Robot episode rows
——————
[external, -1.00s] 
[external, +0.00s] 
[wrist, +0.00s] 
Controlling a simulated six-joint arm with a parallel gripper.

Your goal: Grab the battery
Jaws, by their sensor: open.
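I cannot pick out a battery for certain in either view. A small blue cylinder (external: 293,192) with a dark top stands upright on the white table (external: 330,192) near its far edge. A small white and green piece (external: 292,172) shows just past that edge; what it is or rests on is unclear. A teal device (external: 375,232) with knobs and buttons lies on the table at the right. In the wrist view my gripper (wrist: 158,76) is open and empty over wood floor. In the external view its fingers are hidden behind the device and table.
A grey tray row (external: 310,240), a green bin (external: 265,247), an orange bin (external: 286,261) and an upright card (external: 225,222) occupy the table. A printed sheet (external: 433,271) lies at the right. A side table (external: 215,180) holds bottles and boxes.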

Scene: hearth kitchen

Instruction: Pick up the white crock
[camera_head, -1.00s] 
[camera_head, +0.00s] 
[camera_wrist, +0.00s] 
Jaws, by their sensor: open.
——————
**Aim of the exercise:**
Copy only the stretch running from the line containing "[camera_head, -1.00s]" to the final line of the entries, both ends included, exactly as it stands.

**Complete output:**
[camera_head, -1.00s] 
[camera_head, +0.00s] 
[camera_wrist, +0.00s] 
Jaws, by their sensor: open.

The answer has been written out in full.